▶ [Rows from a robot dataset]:
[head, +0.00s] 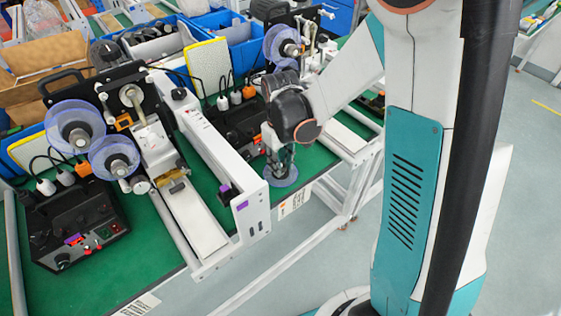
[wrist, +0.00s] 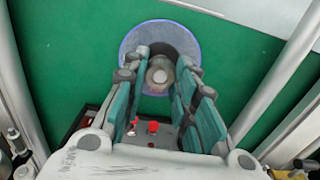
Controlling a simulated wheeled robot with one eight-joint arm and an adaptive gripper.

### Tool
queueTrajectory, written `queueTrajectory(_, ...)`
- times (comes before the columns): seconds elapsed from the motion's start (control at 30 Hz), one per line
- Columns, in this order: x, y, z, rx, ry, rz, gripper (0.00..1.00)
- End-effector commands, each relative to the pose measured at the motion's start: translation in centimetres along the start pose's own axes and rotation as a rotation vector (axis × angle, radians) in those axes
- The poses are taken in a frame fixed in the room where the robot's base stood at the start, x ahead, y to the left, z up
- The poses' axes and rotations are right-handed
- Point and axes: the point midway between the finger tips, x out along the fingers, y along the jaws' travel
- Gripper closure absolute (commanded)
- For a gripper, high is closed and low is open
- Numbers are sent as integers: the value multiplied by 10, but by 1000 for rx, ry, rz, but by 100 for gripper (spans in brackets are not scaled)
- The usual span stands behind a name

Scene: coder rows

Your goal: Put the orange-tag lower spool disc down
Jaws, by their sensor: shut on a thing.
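A translucent blue-rimmed spool disc (head: 283,182) is at the green bench top, near its front edge, in the head view. My gripper (head: 281,160) points down above it and is shut on its grey central hub. In the wrist view the disc (wrist: 136,38) lies flat to the view over green, and the hub sits between the two fingers of my gripper (wrist: 161,72). I cannot tell whether the disc touches the bench or hangs just above it. No orange tag shows on this disc.
A coder machine (head: 160,150) with two blue spool discs (head: 75,120) (head: 105,158) stands at the left. A white rail (head: 215,150) is close left of my gripper. A control box (head: 75,225) is at front left. The bench's metal front frame (head: 325,190) is just right.

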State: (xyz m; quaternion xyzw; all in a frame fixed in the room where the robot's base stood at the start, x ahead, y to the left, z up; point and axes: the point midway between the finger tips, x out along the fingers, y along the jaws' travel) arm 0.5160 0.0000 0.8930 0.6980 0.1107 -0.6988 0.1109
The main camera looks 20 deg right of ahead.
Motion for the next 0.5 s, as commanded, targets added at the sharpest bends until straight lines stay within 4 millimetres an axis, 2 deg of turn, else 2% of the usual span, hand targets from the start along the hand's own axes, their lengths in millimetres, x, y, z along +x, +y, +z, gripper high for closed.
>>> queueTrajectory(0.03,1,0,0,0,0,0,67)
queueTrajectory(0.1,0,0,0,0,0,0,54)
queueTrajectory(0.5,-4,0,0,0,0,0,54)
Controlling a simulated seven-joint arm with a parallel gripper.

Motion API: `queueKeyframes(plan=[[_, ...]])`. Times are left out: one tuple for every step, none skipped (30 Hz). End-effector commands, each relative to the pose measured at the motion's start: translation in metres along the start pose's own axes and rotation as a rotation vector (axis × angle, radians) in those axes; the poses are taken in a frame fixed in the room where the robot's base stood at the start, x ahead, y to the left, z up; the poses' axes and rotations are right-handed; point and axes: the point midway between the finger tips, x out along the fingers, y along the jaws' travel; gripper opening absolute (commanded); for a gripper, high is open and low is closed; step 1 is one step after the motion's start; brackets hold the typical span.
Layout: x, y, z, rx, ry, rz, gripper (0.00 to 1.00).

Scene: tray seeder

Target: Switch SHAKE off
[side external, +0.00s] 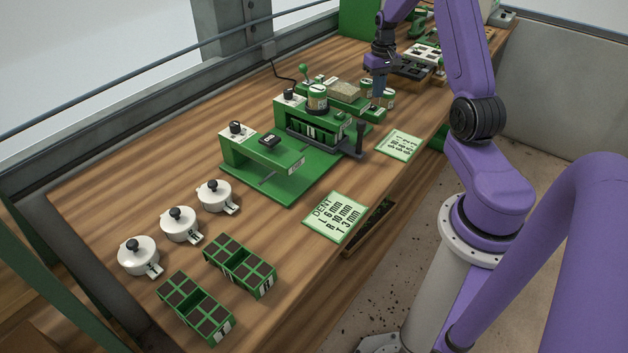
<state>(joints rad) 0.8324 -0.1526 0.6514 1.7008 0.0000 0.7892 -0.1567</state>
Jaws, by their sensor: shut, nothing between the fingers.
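The green seeder machine (285,186) stands mid-bench, and its SHAKE label is too small to read. A black knob (236,128) sits on a white plate at its left, and a small black block with light marks (269,140) sits beside it. A second black knob (290,95) sits on the green unit behind. A green ball-topped lever (304,69) stands farther back by a black cord. I cannot tell which of these is SHAKE. My gripper (379,92) is shut and empty, above the small jars right of the seed tray.
Lidded white pots (180,225) and green cell trays (240,266) stand at the front left. A DENT card (336,217) and another card (399,145) lie near the bench's right edge. A black upright handle (360,138) rises beside the rear unit. Jars (388,98) stand close under my gripper.

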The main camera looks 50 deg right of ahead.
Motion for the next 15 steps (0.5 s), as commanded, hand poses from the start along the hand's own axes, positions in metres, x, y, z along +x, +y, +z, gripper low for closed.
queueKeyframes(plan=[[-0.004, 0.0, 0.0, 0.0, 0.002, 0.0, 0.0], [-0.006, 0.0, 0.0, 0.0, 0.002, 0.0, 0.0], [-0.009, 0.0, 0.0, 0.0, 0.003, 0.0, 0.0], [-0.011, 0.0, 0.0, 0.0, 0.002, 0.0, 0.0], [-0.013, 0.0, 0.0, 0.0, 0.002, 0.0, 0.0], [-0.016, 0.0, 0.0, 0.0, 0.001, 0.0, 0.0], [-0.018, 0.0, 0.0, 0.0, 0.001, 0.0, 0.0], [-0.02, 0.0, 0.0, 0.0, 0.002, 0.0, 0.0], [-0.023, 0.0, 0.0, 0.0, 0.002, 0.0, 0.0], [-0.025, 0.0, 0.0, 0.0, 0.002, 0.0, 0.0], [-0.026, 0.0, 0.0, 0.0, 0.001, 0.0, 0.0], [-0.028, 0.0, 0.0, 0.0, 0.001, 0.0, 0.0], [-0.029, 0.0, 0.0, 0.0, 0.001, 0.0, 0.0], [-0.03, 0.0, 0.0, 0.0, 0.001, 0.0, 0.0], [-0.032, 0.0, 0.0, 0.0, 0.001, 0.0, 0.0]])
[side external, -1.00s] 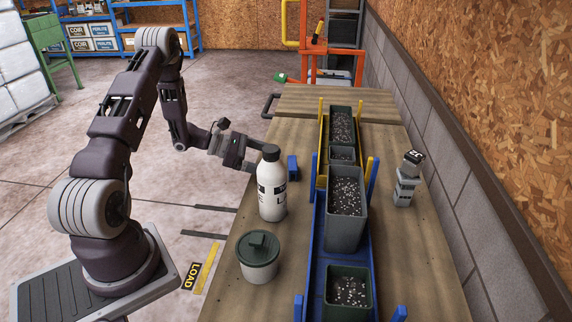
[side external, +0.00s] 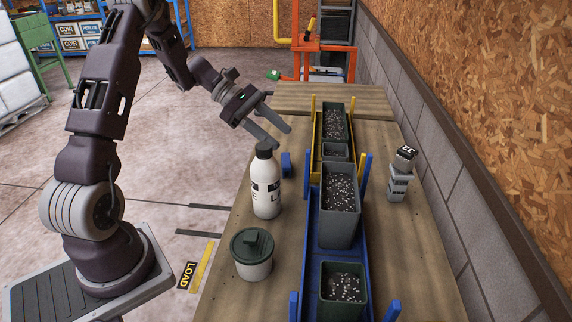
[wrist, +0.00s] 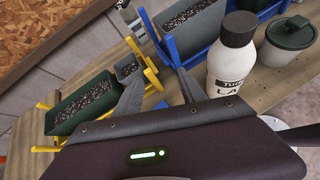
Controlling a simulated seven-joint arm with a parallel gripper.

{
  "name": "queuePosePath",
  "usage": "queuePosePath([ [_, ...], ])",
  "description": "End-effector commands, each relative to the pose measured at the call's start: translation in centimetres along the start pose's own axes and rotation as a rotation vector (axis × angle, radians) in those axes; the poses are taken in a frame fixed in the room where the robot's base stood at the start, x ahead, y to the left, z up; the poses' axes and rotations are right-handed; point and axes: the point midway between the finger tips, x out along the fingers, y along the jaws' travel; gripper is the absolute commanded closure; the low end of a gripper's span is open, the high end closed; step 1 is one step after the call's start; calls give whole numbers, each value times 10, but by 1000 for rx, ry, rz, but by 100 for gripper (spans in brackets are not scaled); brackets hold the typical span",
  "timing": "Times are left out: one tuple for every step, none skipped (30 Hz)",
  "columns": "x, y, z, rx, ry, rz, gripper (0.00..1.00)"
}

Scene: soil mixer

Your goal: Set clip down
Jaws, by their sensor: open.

▶ [TASK BRIEF]: Copy out the data above exactly, except the pictures.

▶ [TASK SOLUTION]:
[head, +0.00s] 
[wrist, +0.00s] 
Controlling a simulated wheeled robot with one eight-joint arm and an adaptive gripper.

### Tool
queueTrajectory, written `queueTrajectory(_, ...)`
- times (comes before the columns): seconds elapsed from the motion's start (control at 30 Hz), one per line
- Columns, in this order: x, y, z, rx, ry, rz, gripper (0.00..1.00)
- End-effector commands, each relative to the pose measured at the motion's start: translation in centimetres along the start pose's own axes and rotation as a rotation vector (axis × angle, radians) in those axes
- The poses are taken in a frame fixed in the room where the robot's base stood at the start, x ahead, y to the left, z up
- The poses' axes and rotations are right-handed
- Point and axes: the point midway between the finger tips, x out along the fingers, y along the jaws' travel
- Gripper closure absolute (commanded)
- For a gripper, high is closed and low is open
- Numbers are sent as integers: the value multiplied by 10, but by 1000 for rx, ry, rz, but by 100 for gripper (spans in brackets are not scaled)
- The usual span stands behind a name

Scene: coder rows

Your goal: Put the orange-tag lower spool disc down
Jaws, by their sensor: shut on a thing.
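A translucent blue-rimmed spool disc (head: 283,182) is at the green bench top, near its front edge, in the head view. My gripper (head: 281,160) points down above it and is shut on its grey central hub. In the wrist view the disc (wrist: 136,38) lies flat to the view over green, and the hub sits between the two fingers of my gripper (wrist: 161,72). I cannot tell whether the disc touches the bench or hangs just above it. No orange tag shows on this disc.
A coder machine (head: 160,150) with two blue spool discs (head: 75,120) (head: 105,158) stands at the left. A white rail (head: 215,150) is close left of my gripper. A control box (head: 75,225) is at front left. The bench's metal front frame (head: 325,190) is just right.

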State: (xyz m; quaternion xyzw; all in a frame fixed in the room where the robot's base stood at the start, x ahead, y to the left, z up; point and axes: the point midway between the finger tips, x out along the fingers, y along the jaws' travel) arm 0.5160 0.0000 0.8930 0.6980 0.1107 -0.6988 0.1109
The main camera looks 20 deg right of ahead.
Motion for the next 0.5 s, as commanded, targets added at the sharpest bends until straight lines stay within 4 millimetres an axis, 2 deg of turn, else 2% of the usual span, hand targets from the start along the hand's own axes, their lengths in millimetres, x, y, z along +x, +y, +z, gripper high for closed.
>>> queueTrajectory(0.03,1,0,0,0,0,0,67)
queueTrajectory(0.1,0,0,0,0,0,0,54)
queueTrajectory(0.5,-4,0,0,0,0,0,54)
Controlling a simulated seven-joint arm with a parallel gripper.

Motion API: `queueKeyframes(plan=[[_, ...]])`. Times are left out: one tuple for every step, none skipped (30 Hz). End-effector commands, each relative to the pose measured at the motion's start: translation in metres along the start pose's own axes and rotation as a rotation vector (axis × angle, radians) in those axes; the poses are taken in a frame fixed in the room where the robot's base stood at the start, x ahead, y to the left, z up; the poses' axes and rotations are right-handed; point and axes: the point midway between the finger tips, x out along the fingers, y along the jaws' travel; gripper opening absolute (commanded); for a gripper, high is open and low is closed; step 1 is one step after the motion's start; brackets hold the typical span.
Layout: x, y, z, rx, ry, rz, gripper (0.00 to 1.00).

Scene: tray seeder

Target: Switch SHAKE off
[side external, +0.00s] 
<state>(joints rad) 0.8324 -0.1526 0.6514 1.7008 0.0000 0.7892 -0.1567</state>
Jaws, by their sensor: shut, nothing between the fingers.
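The green seeder machine (285,186) stands mid-bench, and its SHAKE label is too small to read. A black knob (236,128) sits on a white plate at its left, and a small black block with light marks (269,140) sits beside it. A second black knob (290,95) sits on the green unit behind. A green ball-topped lever (304,69) stands farther back by a black cord. I cannot tell which of these is SHAKE. My gripper (379,92) is shut and empty, above the small jars right of the seed tray.
Lidded white pots (180,225) and green cell trays (240,266) stand at the front left. A DENT card (336,217) and another card (399,145) lie near the bench's right edge. A black upright handle (360,138) rises beside the rear unit. Jars (388,98) stand close under my gripper.

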The main camera looks 50 deg right of ahead.
Motion for the next 15 steps (0.5 s), as commanded, hand poses from the start along the hand's own axes, positions in metres, x, y, z along +x, +y, +z, gripper low for closed.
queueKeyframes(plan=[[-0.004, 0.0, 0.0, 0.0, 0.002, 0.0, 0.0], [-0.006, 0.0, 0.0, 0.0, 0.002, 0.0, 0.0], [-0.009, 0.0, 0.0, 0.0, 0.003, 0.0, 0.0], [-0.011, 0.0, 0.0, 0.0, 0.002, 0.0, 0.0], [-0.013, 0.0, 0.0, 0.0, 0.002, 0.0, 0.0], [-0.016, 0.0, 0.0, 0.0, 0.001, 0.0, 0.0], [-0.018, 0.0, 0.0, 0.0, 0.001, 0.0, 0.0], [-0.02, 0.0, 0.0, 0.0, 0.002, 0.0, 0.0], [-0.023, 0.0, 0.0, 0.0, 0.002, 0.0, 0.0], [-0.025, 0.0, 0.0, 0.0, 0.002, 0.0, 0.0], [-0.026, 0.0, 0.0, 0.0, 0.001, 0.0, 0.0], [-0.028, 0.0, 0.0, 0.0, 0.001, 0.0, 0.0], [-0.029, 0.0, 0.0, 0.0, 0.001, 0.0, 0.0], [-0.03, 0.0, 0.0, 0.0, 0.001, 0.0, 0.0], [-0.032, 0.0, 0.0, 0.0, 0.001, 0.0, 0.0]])
[side external, -1.00s] 
[side external, +0.00s] 
[wrist, +0.00s] 
Controlling a simulated seven-joint arm with a parallel gripper.

{
  "name": "queuePosePath",
  "usage": "queuePosePath([ [_, ...], ])",
  "description": "End-effector commands, each relative to the pose measured at the call's start: translation in centimetres along the start pose's own axes and rotation as a rotation vector (axis × angle, radians) in those axes; the poses are taken in a frame fixed in the room where the robot's base stood at the start, x ahead, y to the left, z up; the poses' axes and rotations are right-handed; point and axes: the point midway between the finger tips, x out along the fingers, y along the jaws' travel; gripper is the absolute commanded closure; the low end of a gripper's span is open, the high end closed; step 1 is one step after the call's start; calls give whole numbers, each value times 10, but by 1000 for rx, ry, rz, but by 100 for gripper (spans in brackets are not scaled); brackets hold the typical span",
  "timing": "Times are left out: one tuple for every step, none skipped (30 Hz)",
  "columns": "x, y, z, rx, ry, rz, gripper (0.00..1.00)"
}

Scene: soil mixer

Your goal: Set clip down
Jaws, by their sensor: open.

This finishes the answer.